**EXERCISE AIM**
Take from the listing each line that has the string "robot".

**SOURCE DATA**
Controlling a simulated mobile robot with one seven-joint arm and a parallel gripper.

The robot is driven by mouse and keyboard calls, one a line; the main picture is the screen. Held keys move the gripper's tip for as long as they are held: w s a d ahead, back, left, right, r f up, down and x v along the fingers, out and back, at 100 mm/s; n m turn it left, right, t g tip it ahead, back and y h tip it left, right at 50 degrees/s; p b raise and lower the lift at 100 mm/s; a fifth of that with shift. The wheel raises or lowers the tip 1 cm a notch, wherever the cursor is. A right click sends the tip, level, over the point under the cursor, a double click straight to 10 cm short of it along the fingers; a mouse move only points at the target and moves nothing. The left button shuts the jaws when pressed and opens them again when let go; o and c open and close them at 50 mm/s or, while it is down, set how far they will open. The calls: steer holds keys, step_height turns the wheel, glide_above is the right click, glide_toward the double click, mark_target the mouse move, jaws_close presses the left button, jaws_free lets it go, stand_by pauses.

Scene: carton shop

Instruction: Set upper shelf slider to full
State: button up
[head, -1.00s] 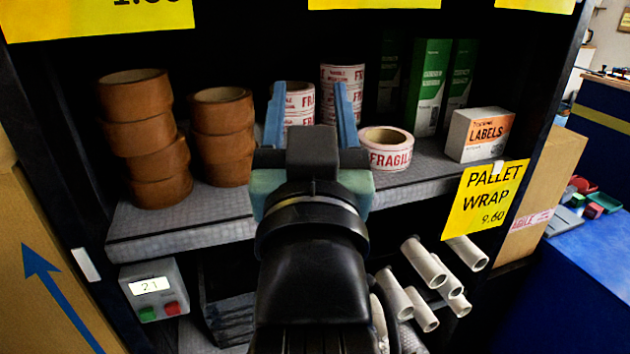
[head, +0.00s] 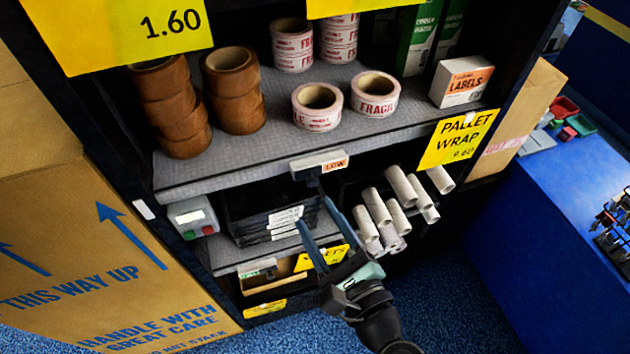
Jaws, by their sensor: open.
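The upper shelf slider (head: 320,163) is a small grey unit on the front edge of the upper shelf (head: 230,172), near its middle. Its orange label appears to read LOW. My gripper (head: 313,211) is open and empty, with its two blue fingers pointing up toward the shelf. In the picture it is just below the slider, apart from it. A second, similar slider (head: 257,268) sits on the lower shelf edge, left of my gripper; its greenish label is too small to read.
Brown tape rolls (head: 235,90), FRAGILE tape rolls (head: 317,107) and a labels box (head: 461,82) stand on the upper shelf. White tubes (head: 385,210) and dark trays (head: 275,220) are below. A button box (head: 193,217) is left, a carton (head: 90,250) further left, a blue counter (head: 570,220) right.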

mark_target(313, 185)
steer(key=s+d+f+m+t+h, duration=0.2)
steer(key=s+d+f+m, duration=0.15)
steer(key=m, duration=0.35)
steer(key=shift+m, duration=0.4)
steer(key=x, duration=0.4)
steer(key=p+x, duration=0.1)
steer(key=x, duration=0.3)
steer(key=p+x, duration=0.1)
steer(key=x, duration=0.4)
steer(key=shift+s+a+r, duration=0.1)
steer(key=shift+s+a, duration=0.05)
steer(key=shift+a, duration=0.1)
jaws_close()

**ANSWER**
Controlling a simulated mobile robot with one seven-joint arm and a parallel gripper.
The robot is driven by mouse and keyboard calls, one a line; the main picture is the screen. Held keys move the gripper's tip for as long as they are held: w s a d ahead, back, left, right, r f up, down and x v along the fingers, out and back, at 100 mm/s; n m turn it left, right, t g tip it ahead, back and y h tip it left, right at 50 degrees/s; p b raise and lower the lift at 100 mm/s; a fifth of that with shift. The wheel raises or lowers the tip 1 cm a notch, wherever the cursor is. A right click sends the tip, level, over the point under the cursor, a double click straight to 10 cm short of it along the fingers; a mouse move only points at the target and moves nothing. The left button shuts the jaws when pressed and opens them again when let go; o and c open and close them at 50 mm/s or, while it is down, set how far they will open. The calls: steer holds keys, step_height turns the wheel, glide_above is the right click, glide_toward the double click, mark_target the mouse move, jaws_close presses the left button, jaws_free lets it go, stand_by pauses.

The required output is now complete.